#### Exercise aim:
Output exactly the lines from the line with "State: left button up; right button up" through the end of the records below. Include nothing else.

#### Rows from a dataset:
-- BEGIN --
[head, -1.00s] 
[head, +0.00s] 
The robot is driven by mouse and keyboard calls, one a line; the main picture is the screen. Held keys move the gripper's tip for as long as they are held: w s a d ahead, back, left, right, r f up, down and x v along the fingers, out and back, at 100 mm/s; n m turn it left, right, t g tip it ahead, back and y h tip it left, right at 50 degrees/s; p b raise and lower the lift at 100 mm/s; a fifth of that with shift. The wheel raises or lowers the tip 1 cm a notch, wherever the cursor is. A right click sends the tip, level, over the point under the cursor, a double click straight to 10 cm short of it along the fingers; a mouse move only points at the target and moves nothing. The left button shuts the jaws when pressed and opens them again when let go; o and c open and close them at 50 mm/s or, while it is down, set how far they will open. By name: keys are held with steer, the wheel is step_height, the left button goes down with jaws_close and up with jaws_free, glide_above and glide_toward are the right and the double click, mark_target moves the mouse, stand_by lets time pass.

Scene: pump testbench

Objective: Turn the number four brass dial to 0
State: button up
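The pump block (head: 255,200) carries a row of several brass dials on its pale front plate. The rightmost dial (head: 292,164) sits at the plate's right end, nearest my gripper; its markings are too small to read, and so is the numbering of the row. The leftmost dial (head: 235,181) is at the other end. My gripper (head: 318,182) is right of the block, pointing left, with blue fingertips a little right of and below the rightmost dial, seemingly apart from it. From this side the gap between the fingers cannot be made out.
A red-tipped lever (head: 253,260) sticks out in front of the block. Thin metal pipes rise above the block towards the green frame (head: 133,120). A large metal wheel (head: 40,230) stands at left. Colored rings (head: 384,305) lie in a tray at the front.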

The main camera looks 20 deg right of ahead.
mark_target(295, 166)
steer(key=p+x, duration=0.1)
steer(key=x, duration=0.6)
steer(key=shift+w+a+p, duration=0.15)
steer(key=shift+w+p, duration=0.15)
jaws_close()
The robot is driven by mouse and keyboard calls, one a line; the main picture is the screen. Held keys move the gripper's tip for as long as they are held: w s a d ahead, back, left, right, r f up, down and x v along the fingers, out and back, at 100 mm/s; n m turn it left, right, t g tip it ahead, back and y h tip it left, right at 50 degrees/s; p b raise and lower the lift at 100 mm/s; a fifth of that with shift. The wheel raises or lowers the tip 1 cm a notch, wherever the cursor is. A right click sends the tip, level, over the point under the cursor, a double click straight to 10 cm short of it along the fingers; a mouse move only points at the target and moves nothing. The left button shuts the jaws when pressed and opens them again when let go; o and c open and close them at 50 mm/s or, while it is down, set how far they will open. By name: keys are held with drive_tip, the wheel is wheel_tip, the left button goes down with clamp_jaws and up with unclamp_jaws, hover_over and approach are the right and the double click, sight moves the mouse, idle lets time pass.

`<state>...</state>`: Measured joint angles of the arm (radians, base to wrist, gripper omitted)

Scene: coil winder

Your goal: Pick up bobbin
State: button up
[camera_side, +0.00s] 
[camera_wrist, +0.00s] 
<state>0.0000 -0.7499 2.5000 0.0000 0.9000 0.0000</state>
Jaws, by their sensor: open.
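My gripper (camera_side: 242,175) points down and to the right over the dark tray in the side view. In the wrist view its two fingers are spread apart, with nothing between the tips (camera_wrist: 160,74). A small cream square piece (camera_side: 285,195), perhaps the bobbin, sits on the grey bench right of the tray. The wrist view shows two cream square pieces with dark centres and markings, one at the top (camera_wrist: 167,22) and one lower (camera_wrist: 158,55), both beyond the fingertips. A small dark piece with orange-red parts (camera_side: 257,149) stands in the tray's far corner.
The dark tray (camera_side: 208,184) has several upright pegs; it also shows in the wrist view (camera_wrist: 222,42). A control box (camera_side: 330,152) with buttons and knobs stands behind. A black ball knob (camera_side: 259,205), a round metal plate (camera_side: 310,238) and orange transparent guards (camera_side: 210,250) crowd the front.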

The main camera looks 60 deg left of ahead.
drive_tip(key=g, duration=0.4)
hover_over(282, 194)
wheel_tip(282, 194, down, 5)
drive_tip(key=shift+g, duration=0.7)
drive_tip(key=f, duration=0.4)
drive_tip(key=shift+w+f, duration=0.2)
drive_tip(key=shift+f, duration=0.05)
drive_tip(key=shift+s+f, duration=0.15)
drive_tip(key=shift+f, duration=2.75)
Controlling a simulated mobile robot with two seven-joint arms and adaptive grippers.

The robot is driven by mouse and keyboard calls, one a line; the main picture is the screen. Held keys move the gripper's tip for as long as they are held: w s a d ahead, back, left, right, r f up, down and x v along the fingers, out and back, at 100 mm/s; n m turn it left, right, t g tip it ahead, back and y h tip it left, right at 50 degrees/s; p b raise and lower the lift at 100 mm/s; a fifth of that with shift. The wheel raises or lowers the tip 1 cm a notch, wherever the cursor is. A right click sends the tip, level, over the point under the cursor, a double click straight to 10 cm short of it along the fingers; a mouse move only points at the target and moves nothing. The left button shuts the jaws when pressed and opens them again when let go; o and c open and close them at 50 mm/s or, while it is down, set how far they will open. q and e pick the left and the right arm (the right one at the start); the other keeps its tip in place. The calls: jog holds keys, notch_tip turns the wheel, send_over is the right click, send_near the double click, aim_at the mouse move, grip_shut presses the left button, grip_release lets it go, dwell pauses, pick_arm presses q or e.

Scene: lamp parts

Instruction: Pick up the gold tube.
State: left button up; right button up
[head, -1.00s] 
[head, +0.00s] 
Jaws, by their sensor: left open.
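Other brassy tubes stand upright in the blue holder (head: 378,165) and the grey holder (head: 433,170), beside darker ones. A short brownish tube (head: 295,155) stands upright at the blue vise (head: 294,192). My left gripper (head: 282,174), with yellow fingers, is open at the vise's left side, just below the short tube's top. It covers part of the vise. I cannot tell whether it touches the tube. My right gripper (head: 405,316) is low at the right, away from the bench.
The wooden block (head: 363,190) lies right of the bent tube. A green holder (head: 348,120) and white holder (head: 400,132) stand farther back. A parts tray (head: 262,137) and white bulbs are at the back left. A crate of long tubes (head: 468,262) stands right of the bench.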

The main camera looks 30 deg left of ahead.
-- END --
#### Exercise answer:
State: left button up; right button up
[head, -1.00s] 
[head, +0.00s] 
Jaws, by their sensor: left open.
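Other brassy tubes stand upright in the blue holder (head: 378,165) and the grey holder (head: 433,170), beside darker ones. A short brownish tube (head: 295,155) stands upright at the blue vise (head: 294,192). My left gripper (head: 282,174), with yellow fingers, is open at the vise's left side, just below the short tube's top. It covers part of the vise. I cannot tell whether it touches the tube. My right gripper (head: 405,316) is low at the right, away from the bench.
The wooden block (head: 363,190) lies right of the bent tube. A green holder (head: 348,120) and white holder (head: 400,132) stand farther back. A parts tray (head: 262,137) and white bulbs are at the back left. A crate of long tubes (head: 468,262) stands right of the bench.

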The main camera looks 30 deg left of ahead.

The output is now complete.